What you should do: The data follows this line. Copy verbatim the line with "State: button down" and each line after it to the end.

[START OF Given material]

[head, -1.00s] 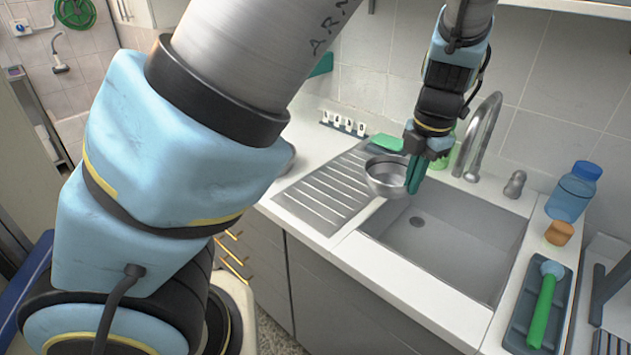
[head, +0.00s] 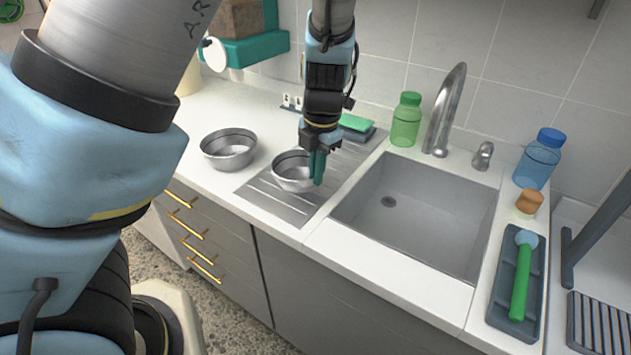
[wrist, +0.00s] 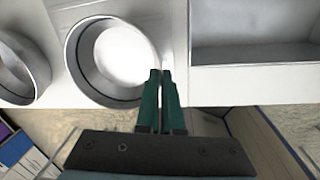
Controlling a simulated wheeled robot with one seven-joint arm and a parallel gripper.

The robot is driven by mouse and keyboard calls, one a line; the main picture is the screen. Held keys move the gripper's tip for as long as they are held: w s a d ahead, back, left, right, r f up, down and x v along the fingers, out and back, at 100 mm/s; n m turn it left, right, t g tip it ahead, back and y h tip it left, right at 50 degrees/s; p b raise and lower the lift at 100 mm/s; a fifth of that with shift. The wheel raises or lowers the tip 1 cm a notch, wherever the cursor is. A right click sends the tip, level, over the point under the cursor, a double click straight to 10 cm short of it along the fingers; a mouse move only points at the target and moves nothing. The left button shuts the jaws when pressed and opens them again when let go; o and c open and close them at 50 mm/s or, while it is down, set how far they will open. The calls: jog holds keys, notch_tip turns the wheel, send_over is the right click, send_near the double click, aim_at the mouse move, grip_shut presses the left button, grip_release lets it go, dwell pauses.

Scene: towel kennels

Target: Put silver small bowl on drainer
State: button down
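The silver small bowl (head: 290,182) is at the drainer (head: 265,205), the grooved metal board left of the sink. My gripper (head: 318,168) points down at the bowl's right side. Its green fingers are close together on the bowl's rim. In the wrist view the fingertips (wrist: 161,78) meet the lower right rim of the bowl (wrist: 72,70). The bowl looks upright and level. I cannot tell whether its base touches the drainer or hangs just above it.
Another silver bowl (head: 228,152) stands on the counter left of the drainer. A green sponge (head: 356,123) lies behind it, near a green bottle (head: 406,120). The sink (head: 415,215) is empty. A blue bottle (head: 539,158) and a tray with a green-handled brush (head: 520,280) are at right.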

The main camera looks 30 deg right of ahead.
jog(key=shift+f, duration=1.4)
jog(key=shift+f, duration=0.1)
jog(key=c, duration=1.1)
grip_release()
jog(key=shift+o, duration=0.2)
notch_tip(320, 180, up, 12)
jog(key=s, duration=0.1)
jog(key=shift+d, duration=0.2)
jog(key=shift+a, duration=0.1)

[END OF Given material]

Reply to the exercise:
State: button down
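The silver small bowl (head: 290,182) is at the drainer (head: 265,205), the grooved metal board left of the sink. My gripper (head: 318,168) points down at the bowl's right side. Its green fingers are close together on the bowl's rim. In the wrist view the fingertips (wrist: 161,78) meet the lower right rim of the bowl (wrist: 72,70). The bowl looks upright and level. I cannot tell whether its base touches the drainer or hangs just above it.
Another silver bowl (head: 228,152) stands on the counter left of the drainer. A green sponge (head: 356,123) lies behind it, near a green bottle (head: 406,120). The sink (head: 415,215) is empty. A blue bottle (head: 539,158) and a tray with a green-handled brush (head: 520,280) are at right.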

The main camera looks 30 deg right of ahead.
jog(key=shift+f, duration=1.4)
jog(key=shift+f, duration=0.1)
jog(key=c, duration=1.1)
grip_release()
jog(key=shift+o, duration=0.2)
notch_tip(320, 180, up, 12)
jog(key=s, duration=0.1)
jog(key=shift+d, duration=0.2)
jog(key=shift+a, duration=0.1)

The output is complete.